Challenge: Copy out all lines carrying the word "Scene".

"""

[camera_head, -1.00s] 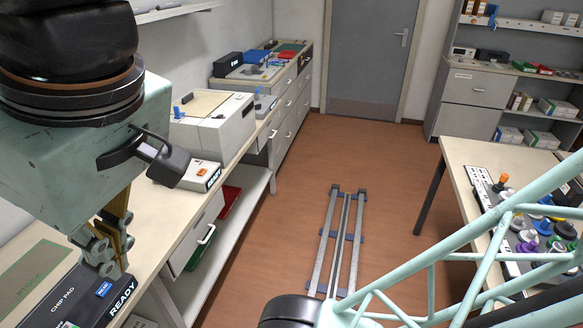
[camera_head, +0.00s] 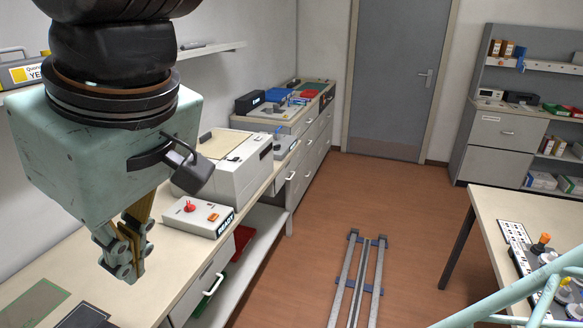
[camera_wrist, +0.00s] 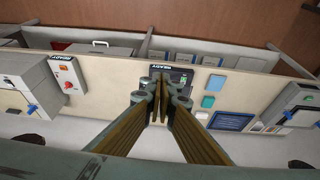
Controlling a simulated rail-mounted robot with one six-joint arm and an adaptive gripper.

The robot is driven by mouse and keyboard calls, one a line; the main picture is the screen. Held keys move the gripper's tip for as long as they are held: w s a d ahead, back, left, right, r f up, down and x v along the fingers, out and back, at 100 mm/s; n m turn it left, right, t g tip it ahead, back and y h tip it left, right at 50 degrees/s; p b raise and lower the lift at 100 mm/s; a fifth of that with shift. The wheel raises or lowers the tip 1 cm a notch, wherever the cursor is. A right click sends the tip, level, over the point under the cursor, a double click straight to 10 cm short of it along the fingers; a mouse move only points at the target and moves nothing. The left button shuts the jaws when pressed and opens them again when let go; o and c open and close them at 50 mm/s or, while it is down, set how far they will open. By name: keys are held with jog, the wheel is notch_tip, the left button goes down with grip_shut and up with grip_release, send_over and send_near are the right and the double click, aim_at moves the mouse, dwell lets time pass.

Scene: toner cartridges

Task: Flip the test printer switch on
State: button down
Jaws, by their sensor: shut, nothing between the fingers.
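A pale control box (camera_head: 215,226) with a red knob (camera_head: 190,207) and an orange rocker switch (camera_head: 213,217) sits on the left bench, in front of the white printer (camera_head: 235,180). Its front label is partly readable as READY. Whether the switch is on or off is too small to tell. In the wrist view the box (camera_wrist: 70,85) is at the upper left. My gripper (camera_head: 128,275) points down with its fingers together and empty, left of and nearer than the box. In the wrist view my gripper (camera_wrist: 160,98) is over the bench, near a dark pad labelled READY (camera_wrist: 183,78).
The bench (camera_head: 135,305) runs along the left wall, with a dark pad (camera_head: 85,317) at its near end. A shelf (camera_head: 215,49) is above. Floor rails (camera_head: 362,280) lie in the aisle. Another table (camera_head: 490,208) with coloured items stands at right.

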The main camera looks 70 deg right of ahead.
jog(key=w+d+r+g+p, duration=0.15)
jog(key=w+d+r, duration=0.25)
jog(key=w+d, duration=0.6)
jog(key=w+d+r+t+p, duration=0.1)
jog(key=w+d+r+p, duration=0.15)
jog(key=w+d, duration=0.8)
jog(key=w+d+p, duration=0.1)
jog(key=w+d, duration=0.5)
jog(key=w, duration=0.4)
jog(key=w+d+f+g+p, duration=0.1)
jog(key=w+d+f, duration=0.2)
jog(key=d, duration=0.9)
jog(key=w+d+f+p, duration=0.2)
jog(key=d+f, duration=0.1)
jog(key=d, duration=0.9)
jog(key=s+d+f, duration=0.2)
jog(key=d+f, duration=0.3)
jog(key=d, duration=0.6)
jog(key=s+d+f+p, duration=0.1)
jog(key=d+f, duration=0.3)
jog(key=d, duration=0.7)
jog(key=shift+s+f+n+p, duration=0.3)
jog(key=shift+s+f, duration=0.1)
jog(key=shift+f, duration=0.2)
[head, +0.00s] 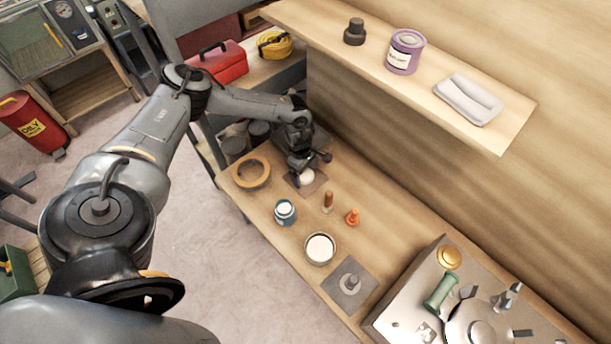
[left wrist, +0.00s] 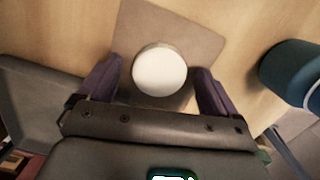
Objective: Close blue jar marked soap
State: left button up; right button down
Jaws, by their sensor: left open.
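The blue jar (head: 285,212) stands upright on the wooden counter, with a pale round top and a light label too small to read. Part of a blue jar (left wrist: 290,72) shows at the right edge of the left wrist view. A white round lid-like piece (head: 306,177) lies on a grey square mat behind the jar; it also shows in the left wrist view (left wrist: 159,70). My left gripper (head: 309,169) is open above this white piece, its fingers (left wrist: 158,76) on either side of it. I cannot tell whether they touch it. My right gripper is out of view.
A metal unit (head: 400,310) stands at right. A shelf (head: 330,28) overhangs the back.

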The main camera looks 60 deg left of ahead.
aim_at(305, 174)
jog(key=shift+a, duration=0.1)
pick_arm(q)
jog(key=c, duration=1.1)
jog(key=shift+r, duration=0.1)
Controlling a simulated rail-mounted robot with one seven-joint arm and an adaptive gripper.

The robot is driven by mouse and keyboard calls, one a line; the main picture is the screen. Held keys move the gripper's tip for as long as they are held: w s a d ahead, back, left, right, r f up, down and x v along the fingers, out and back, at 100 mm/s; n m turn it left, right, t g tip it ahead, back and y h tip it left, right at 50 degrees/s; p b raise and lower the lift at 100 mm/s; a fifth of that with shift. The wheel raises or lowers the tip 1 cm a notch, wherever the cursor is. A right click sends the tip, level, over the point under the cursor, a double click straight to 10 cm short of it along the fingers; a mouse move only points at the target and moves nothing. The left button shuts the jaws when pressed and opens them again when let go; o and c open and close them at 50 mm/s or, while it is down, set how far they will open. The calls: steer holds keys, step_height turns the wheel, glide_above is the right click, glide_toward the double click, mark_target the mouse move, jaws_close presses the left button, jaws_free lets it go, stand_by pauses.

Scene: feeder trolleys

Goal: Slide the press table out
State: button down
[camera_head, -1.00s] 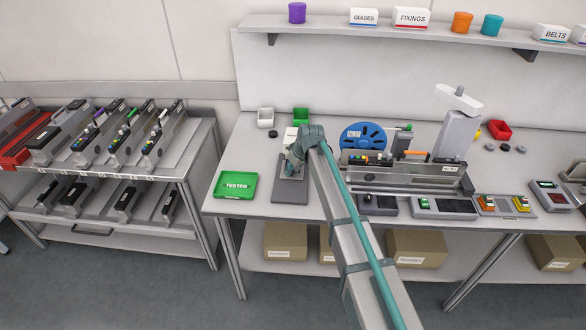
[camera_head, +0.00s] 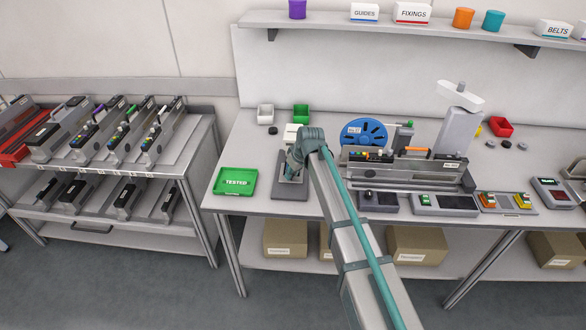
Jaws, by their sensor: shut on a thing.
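A grey flat base plate (camera_head: 289,193) lies on the bench, left of the middle, with a small white block (camera_head: 292,132) behind it. My gripper (camera_head: 290,174) points down over the plate and is shut on a small part there. I take this part to be the press table or its handle. My gripper and wrist hide most of it, so I cannot see the grip itself or how far the table stands out.
A green TESTED tray (camera_head: 235,181) lies left of the plate. A blue reel (camera_head: 363,132) and a grey feeder fixture (camera_head: 410,172) stand to the right. A green bin (camera_head: 301,113) is behind. A feeder trolley (camera_head: 115,165) stands at the left.

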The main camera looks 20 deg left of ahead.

"""

Task solution:
Scene: toner cartridges
Scene: feeder trolleys

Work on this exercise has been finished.